Linda Winer, Newsday: In fact, this "Sweeney," directed by Bill Buckhurst, plays to only 130 people at a time. It may come closest to Sondheim's desire to have it be intimate and scary, with minimal props and, as he has put it, "so close up that the razor could have gotten you." Designed by Simon Kenny, the tables and counter are used as stages and the slaughters - which make stuffing for Mrs. Lovett's pies - chill with merely blood red lights and the shattering blast of a mouth whistle. Depending on where you are seated (for safe distance, I recommend the seats facing the action), you may find the revenge-mad barber popping up with diabolical unpredictability.

David Rooney, The Hollywood Reporter: In the atmospheric new revival of Sweeney Todd, the Grand Guignol musical masterwork by Stephen Sondheim and Hugh Wheeler that never gets old, you might find your scalp being massaged with Pirelli's Miracle Elixir to promote hair regrowth.
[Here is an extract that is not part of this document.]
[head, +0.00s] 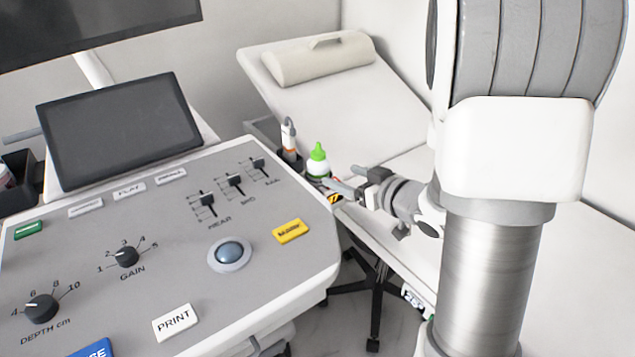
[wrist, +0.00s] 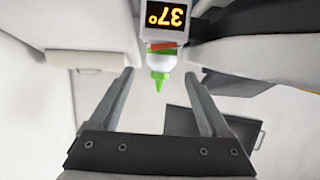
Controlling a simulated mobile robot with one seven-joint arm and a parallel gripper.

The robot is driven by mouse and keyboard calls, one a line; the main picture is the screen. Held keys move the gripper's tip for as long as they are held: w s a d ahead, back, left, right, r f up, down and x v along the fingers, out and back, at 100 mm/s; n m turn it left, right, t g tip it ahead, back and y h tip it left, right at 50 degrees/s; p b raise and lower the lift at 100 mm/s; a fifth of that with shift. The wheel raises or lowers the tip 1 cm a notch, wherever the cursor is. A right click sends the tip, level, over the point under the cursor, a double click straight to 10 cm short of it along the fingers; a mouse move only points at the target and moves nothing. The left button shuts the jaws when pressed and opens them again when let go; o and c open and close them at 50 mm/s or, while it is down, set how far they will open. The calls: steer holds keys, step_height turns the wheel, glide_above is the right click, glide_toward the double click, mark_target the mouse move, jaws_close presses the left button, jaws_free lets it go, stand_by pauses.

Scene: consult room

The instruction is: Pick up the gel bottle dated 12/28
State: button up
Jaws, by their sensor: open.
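A white gel bottle (head: 318,165) with a green pointed cap stands upright at the far right corner of the console in the head view.
A probe (head: 289,138) in a dark holder stands just left of the bottle. The grey console (head: 150,255) fills the left, with a dark screen (head: 118,130) behind. An examination couch (head: 345,105) with a pillow (head: 318,60) lies behind. A labelled item (head: 415,297) at lower right is partly hidden.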

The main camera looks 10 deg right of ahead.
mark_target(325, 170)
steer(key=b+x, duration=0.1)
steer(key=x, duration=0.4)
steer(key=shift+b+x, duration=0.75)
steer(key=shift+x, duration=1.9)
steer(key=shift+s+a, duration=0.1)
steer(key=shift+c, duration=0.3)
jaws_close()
Or maybe you'll have the wits scared out of you when "The Demon Barber of Fleet Street" pounces on your seat, waving one of his trusty silver razors just inches from your face. All while you're still digesting your pie and mash. That was this reviewer's experience, and though I'm not surprised that four days later, I'm still as bald as I was before, the chilling intimacy of this ingenious site-specific production has stayed with me.